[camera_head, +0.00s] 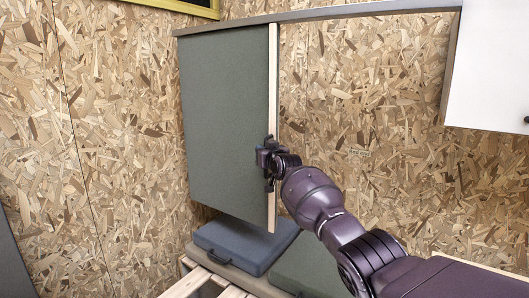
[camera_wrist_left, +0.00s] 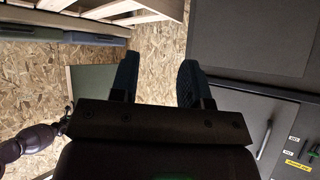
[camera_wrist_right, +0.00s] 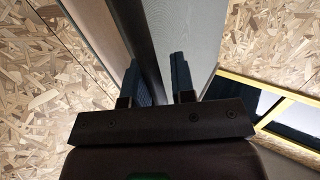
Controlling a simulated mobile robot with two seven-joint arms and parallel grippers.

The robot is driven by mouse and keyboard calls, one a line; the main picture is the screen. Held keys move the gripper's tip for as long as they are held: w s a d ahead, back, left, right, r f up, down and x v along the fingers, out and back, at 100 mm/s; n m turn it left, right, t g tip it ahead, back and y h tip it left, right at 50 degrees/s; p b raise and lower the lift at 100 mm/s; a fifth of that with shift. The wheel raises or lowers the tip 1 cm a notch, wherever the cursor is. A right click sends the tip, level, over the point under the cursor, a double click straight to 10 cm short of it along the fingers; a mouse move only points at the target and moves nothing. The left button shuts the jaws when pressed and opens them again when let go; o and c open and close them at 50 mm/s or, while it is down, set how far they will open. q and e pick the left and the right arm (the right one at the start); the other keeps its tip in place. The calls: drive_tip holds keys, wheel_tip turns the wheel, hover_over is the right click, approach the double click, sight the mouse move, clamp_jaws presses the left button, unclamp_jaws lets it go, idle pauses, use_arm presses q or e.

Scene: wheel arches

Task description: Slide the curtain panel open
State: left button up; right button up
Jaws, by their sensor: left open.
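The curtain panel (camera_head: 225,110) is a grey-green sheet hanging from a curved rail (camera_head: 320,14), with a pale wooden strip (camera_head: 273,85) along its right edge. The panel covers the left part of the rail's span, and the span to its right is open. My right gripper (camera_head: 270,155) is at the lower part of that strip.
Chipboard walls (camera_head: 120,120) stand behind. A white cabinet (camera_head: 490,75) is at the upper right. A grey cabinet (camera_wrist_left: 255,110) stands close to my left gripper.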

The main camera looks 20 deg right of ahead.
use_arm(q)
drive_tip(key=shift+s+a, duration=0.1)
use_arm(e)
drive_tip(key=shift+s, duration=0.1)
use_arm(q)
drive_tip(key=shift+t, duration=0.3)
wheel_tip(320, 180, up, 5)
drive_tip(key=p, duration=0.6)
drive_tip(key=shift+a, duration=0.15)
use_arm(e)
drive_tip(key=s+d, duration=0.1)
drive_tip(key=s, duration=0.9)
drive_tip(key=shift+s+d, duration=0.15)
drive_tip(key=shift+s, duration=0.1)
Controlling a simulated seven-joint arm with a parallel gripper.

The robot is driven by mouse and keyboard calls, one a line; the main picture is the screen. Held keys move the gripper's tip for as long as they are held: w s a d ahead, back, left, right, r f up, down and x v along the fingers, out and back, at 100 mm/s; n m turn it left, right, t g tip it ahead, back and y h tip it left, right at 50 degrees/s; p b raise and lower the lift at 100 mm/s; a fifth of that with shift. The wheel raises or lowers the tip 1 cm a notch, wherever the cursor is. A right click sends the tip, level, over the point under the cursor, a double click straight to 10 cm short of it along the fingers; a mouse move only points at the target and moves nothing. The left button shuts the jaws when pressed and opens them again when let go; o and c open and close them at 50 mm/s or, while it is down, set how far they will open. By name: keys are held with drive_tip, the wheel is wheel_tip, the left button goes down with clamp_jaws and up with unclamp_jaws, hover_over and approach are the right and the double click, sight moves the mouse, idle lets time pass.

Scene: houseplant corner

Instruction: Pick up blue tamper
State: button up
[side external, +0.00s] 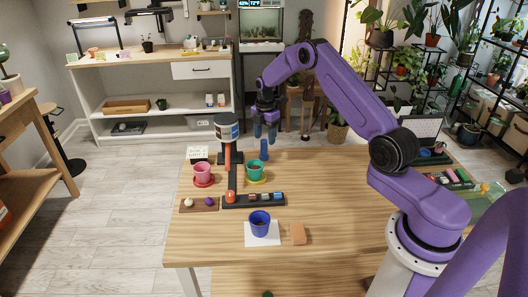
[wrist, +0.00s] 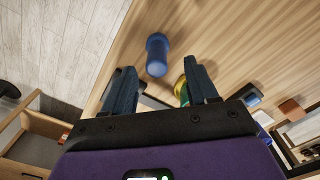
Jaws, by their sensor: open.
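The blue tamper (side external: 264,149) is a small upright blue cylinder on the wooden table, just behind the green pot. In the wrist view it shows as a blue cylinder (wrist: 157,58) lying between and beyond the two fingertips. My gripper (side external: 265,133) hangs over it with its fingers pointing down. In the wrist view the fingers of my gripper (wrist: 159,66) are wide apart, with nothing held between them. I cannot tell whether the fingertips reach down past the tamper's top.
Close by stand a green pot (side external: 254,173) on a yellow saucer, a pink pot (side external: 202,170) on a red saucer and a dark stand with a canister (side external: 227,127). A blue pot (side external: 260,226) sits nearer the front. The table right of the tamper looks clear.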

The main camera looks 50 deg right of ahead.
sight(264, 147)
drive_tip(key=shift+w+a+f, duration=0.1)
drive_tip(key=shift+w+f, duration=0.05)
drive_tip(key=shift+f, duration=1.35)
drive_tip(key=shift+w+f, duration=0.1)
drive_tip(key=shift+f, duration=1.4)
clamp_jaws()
...
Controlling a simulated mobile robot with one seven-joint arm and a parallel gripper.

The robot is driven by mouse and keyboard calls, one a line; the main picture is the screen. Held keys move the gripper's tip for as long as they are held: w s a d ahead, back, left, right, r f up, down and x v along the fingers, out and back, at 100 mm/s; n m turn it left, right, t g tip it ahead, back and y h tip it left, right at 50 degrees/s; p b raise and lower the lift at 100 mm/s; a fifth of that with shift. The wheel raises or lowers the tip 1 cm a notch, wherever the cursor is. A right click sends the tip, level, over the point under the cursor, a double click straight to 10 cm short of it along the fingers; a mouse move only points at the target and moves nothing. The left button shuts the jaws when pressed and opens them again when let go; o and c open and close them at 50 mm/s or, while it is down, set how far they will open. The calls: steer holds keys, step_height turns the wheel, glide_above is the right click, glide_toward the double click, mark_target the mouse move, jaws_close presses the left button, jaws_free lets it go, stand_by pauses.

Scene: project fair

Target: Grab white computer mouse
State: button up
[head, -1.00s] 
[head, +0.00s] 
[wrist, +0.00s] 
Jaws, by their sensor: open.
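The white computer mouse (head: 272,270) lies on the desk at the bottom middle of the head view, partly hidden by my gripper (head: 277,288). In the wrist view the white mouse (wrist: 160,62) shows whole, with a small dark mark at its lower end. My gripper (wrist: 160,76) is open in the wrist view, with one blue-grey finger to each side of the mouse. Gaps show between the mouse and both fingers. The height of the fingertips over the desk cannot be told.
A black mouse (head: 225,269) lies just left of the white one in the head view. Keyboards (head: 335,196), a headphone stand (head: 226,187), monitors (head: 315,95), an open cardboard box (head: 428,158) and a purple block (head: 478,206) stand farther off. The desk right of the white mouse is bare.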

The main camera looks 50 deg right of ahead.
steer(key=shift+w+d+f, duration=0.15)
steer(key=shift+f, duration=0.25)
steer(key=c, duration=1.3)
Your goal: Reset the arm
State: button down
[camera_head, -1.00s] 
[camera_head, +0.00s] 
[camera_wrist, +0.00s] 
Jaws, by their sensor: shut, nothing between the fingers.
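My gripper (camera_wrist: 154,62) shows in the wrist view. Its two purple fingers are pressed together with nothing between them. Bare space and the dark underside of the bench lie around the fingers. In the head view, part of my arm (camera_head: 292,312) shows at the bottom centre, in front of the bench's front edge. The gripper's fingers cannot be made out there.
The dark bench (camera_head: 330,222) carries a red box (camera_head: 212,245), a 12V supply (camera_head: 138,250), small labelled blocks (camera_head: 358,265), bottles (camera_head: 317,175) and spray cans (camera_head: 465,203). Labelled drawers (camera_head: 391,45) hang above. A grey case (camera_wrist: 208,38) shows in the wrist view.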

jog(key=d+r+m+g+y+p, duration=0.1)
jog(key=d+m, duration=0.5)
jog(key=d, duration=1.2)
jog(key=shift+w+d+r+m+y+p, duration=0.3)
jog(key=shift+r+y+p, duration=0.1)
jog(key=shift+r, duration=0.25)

> Your goal
Output exactly the lines of the material above from the one containing "Your goal: Reset the arm" up to and including the one containing "[camera_wrist, +0.00s]".

> Exercise result
Your goal: Reset the arm
State: button down
[camera_head, -1.00s] 
[camera_head, +0.00s] 
[camera_wrist, +0.00s] 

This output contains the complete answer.